The estimated risks associated with CI adoption and use.
The expected rate of change in the CI technology and its estimated performance curve.
Each of these considerations will be examined in more detail in future articles. Costs are the most important because they determine whether something is worth doing (risk-adjusted economic value calculations) and affect many technology architecture decisions (public/private/hybrid cloud, APIs, microservices, etc.).
Validating via Experimentation
CI technologies are relatively new; they are changing quickly, and their full potential is unknown. These things combine to create a high degree of strategic and operational uncertainty.
One of the best tools for dealing with such uncertainty is strategic experimentation, wherein organizations design and execute a series of quick, inexpensive experiments to reduce the uncertainty around key questions.
The most important questions/uncertainties regarding CI include the following:
Will we be able to get it to work correctly?
Will it work as expected?
Will it provide the expected benefits?
Will the approach scale (relatively) easily and profitably?
Will people like it? (Remember, CI is designed to work with humans.

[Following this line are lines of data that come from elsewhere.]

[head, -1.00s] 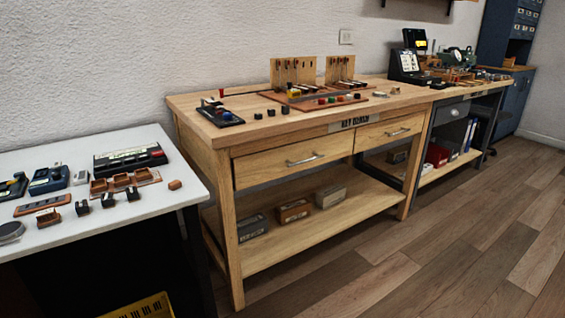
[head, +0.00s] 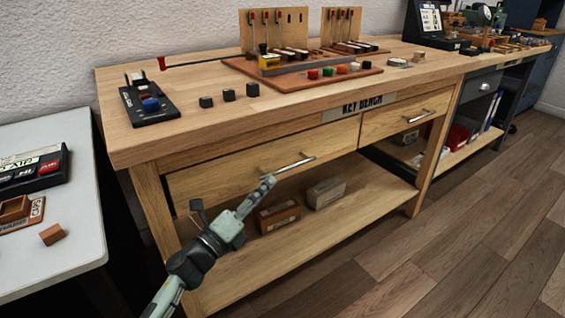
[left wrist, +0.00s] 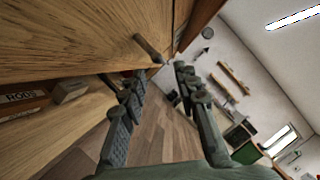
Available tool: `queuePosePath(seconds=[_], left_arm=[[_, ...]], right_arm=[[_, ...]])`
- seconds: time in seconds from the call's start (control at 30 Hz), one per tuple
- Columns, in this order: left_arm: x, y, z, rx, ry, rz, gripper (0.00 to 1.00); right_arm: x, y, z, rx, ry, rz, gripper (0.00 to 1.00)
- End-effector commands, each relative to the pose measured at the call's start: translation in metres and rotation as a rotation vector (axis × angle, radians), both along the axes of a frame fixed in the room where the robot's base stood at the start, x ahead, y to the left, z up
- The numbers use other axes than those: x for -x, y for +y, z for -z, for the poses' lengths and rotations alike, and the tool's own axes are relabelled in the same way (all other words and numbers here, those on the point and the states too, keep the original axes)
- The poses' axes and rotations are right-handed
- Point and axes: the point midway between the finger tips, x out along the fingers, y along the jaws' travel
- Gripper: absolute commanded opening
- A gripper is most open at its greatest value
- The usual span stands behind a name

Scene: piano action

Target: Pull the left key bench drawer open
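The key bench (head: 130,140) has two wooden drawers under its top, and both look shut. The left drawer (head: 215,180) has a metal bar handle (head: 287,165). My left gripper (head: 232,195) is open in front of the left drawer, one fingertip appearing just below the handle in the head view. In the left wrist view the two fingers (left wrist: 158,78) are spread, with a handle bar (left wrist: 148,47) beyond and between their tips. I cannot tell whether a finger touches it. My right gripper is in neither view.
The right drawer (head: 405,118) has its own handle. Boxes (head: 326,192) stand on the lower shelf (head: 350,218). A white table (head: 65,235) stands at the left. Small parts and tool racks (head: 272,35) are on the bench top. The floor (head: 450,230) at right is clear.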

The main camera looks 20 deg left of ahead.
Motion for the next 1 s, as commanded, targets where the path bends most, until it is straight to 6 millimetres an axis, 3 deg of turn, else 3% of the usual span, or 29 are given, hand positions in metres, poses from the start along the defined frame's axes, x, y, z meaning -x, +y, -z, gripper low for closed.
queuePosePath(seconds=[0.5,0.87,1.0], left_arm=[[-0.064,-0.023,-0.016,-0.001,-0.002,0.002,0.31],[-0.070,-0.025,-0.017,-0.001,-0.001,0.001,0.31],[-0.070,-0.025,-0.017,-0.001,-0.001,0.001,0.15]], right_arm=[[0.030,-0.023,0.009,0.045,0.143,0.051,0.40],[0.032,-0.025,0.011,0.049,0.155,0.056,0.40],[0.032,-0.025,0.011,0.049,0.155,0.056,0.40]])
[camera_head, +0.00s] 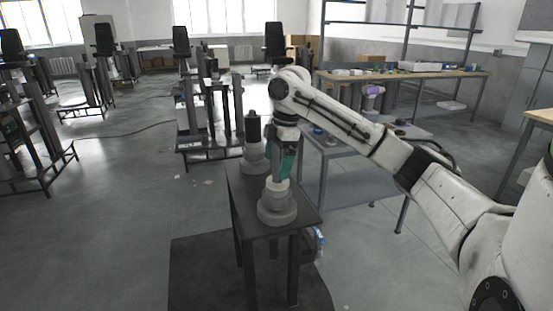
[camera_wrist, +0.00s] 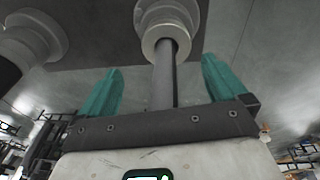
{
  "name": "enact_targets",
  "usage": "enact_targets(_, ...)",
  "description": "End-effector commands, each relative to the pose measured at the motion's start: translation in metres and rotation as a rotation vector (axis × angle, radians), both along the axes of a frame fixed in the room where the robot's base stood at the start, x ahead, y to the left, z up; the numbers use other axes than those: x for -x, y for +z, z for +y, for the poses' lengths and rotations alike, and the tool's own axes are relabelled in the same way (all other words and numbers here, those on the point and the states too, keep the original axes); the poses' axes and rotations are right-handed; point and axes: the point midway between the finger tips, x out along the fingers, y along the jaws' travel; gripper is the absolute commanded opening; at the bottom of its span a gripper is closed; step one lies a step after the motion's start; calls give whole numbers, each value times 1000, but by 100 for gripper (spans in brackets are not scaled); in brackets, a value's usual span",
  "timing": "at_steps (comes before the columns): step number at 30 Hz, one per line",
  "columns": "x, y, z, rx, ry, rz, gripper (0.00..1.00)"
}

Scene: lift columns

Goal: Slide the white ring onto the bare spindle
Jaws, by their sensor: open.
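The white ring (camera_wrist: 160,46) encircles a dark grey spindle (camera_wrist: 164,78) and sits low on it, against a stepped grey base. In the head view the ring (camera_head: 278,184) shows on top of the nearer grey base (camera_head: 277,208). My gripper (camera_wrist: 162,85) is open, with one teal finger on each side of that spindle and both apart from it. In the head view my gripper (camera_head: 281,170) is above the ring and hides most of the spindle. A second stand has a thick black post (camera_head: 253,128) on a pale stepped base (camera_head: 254,160); its base (camera_wrist: 32,38) also shows in the wrist view.
Both stands are on a small dark table (camera_head: 244,200), the second one farther back and left. A grey side table (camera_head: 350,185) stands close on the right. A black frame (camera_head: 205,115) stands behind. Open floor lies to the left.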

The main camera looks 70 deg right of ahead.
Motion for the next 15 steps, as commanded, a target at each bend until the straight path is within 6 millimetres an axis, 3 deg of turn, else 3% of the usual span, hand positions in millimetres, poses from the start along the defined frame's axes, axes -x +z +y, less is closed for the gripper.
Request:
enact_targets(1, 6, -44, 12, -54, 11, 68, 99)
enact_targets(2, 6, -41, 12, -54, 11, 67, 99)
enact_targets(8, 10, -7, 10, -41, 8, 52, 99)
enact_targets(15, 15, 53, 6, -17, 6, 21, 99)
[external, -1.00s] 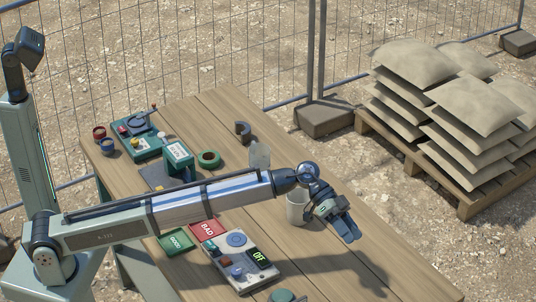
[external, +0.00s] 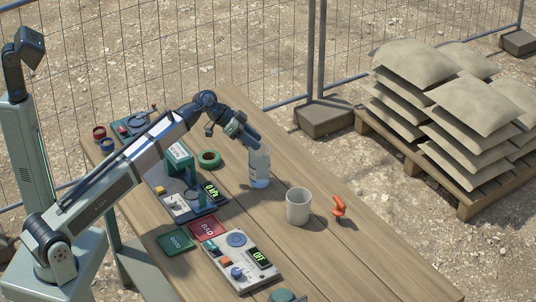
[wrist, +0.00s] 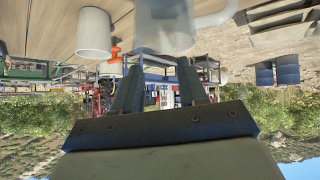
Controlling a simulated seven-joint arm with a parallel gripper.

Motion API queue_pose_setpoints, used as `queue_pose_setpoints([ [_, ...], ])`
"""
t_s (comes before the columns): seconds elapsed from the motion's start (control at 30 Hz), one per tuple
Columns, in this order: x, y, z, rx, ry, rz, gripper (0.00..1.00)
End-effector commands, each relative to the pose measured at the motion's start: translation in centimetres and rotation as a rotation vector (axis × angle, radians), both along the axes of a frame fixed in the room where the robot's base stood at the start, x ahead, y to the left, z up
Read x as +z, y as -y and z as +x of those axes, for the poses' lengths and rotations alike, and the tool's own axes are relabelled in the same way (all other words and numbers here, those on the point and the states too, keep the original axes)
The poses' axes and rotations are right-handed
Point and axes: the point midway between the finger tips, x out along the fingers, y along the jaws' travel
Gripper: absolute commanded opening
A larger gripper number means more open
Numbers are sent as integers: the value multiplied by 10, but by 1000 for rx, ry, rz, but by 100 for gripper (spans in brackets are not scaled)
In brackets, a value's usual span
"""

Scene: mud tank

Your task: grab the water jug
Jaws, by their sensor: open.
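The water jug (external: 260,170) is a clear, see-through vessel standing upright on the wooden table, left of and behind the white cup. In the wrist view, which is upside down, the jug (wrist: 166,27) hangs from the top with a pale handle (wrist: 217,12) at its right. My gripper (external: 254,141) is at the jug's top in the external view and partly hides it. In the wrist view my gripper (wrist: 158,75) has its two fingers apart, with nothing held between them. The fingertips are close to the jug's rim; I cannot tell whether they touch.
A white cup (external: 298,207) and an orange-red object (external: 339,207) stand to the right of the jug. A panel reading OFF (external: 240,262), green GOOD (external: 176,242) and red BAD (external: 207,227) trays, and a green ring (external: 209,159) lie nearby. The table's right front is clear.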

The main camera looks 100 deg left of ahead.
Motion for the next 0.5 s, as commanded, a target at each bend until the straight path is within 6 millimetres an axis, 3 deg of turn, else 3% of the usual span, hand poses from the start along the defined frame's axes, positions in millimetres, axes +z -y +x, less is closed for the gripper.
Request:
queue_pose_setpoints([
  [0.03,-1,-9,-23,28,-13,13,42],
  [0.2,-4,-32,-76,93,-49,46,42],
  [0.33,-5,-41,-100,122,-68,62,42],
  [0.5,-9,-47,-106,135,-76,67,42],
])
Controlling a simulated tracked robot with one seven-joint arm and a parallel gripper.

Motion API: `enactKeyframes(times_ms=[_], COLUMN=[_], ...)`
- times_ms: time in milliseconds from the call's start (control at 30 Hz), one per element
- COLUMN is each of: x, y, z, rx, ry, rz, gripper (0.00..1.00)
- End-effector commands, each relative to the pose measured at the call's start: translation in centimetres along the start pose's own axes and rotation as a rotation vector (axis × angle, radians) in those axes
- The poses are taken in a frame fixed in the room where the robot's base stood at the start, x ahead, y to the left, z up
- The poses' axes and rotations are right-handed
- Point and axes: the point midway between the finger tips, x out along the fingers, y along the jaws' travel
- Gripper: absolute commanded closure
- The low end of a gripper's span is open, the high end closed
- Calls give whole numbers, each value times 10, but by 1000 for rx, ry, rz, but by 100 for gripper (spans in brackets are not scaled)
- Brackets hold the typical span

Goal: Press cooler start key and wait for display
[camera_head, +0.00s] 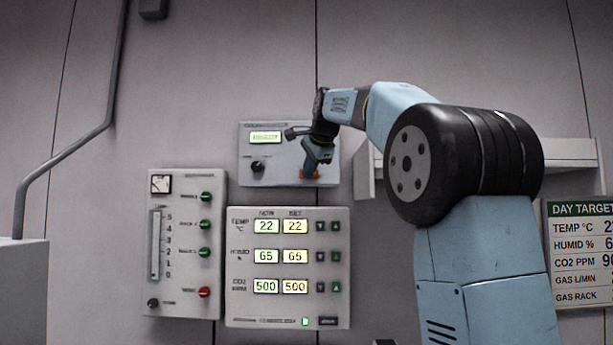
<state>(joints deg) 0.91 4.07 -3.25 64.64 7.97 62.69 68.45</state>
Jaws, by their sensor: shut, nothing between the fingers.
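The cooler panel (270,178) appears to be the upper grey box on the wall. It has a lit green display (265,137) whose text is too small to read, and a black knob (258,166). My gripper (309,174) is shut and empty, pointing down in front of the right part of this box. The gripper covers the box's right side, so a start key there is hidden. I cannot tell whether the tips touch it.
Below are a panel (290,212) with lit readouts 22, 65 and 500 in paired columns, and a gauge panel (180,300) with green and red knobs. A shelf (580,152) and a "DAY TARGET" sign (580,250) are at the right. A grey pipe (70,152) runs at left.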

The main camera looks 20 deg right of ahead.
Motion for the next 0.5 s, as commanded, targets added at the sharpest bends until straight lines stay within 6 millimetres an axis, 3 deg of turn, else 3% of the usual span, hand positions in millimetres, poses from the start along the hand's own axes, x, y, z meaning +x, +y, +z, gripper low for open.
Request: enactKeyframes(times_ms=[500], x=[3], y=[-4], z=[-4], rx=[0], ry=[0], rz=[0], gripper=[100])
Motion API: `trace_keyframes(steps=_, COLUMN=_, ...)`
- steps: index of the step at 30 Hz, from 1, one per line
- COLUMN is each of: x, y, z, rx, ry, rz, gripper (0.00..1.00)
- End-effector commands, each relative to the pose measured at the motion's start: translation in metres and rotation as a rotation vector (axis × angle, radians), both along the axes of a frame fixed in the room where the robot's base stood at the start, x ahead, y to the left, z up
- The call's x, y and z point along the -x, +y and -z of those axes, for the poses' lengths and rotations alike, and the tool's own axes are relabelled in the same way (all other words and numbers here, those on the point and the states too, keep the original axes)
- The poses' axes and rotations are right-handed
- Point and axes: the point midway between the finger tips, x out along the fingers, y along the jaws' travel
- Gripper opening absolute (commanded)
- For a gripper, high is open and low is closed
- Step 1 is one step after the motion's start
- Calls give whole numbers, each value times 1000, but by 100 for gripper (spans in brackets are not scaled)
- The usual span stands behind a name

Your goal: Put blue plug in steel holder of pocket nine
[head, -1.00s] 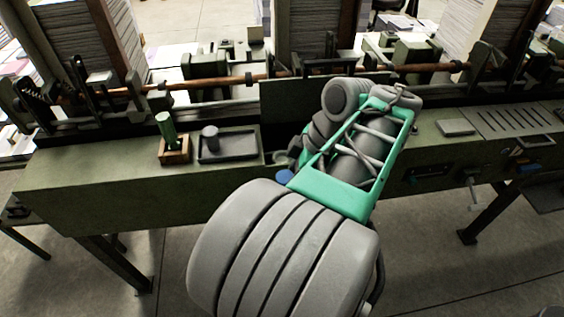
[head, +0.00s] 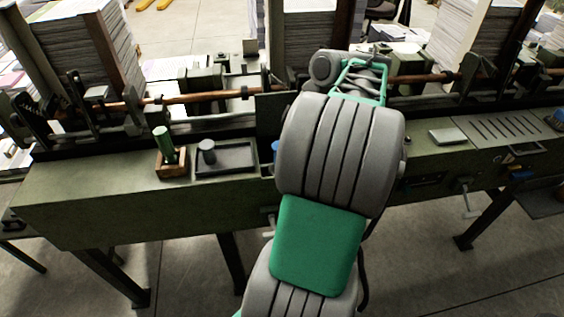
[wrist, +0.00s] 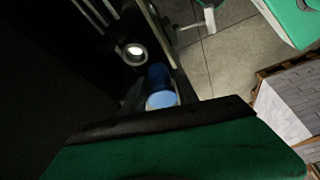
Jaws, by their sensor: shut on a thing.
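The blue plug (wrist: 159,76) shows in the wrist view with a lighter blue round end (wrist: 162,99). My gripper (wrist: 158,88) is shut on it, with dark fingers at its sides. In the head view a small piece of the blue plug (head: 276,149) shows at the left edge of my arm, and my gripper is hidden behind the arm. A round metal ring with a bright centre (wrist: 134,51), which may be the steel holder, lies just beyond the plug in the wrist view. I cannot tell whether they touch. No pocket number is readable.
A green peg (head: 164,145) stands in a wooden block (head: 171,169) and a grey peg (head: 207,152) stands in a dark tray (head: 238,170), both left of my arm on the green machine (head: 100,205). Paper stacks (head: 75,55) and a copper-coloured rod (head: 205,97) stand behind.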

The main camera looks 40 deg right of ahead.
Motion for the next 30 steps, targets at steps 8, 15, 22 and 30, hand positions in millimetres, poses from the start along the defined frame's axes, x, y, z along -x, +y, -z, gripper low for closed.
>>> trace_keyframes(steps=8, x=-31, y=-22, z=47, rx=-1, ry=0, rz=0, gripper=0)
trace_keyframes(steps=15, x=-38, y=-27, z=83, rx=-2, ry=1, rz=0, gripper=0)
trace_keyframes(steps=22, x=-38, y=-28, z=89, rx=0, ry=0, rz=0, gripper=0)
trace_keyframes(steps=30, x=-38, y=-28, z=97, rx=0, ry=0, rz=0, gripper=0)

If humans don’t like it, the expected benefits will not accrue or will be limited.)
Will the technology be stable enough to support continuing operations?
Designing and executing one or more effective business experiments provides the organization with data to help answer each of these questions. If outcomes are uncertain, another experiment (or a round of experiments) can be executed to clarify initial results.
If you’d like more information on how to do strategic experimentation, let me know in the comments section. I taught an Executive MBA course on this topic and have done executive briefings for several clients, so I have a lot of material. I could do a webinar or video podcast.
Assessing Outcomes
If the experimental results are favorable, the organization can design and execute an acquisition and deployment strategy. If they are not, depending on the outcomes, the organization may have to experiment with other prospective technologies, reduce the scope of the redesign, or modify its initial acquisition strategy.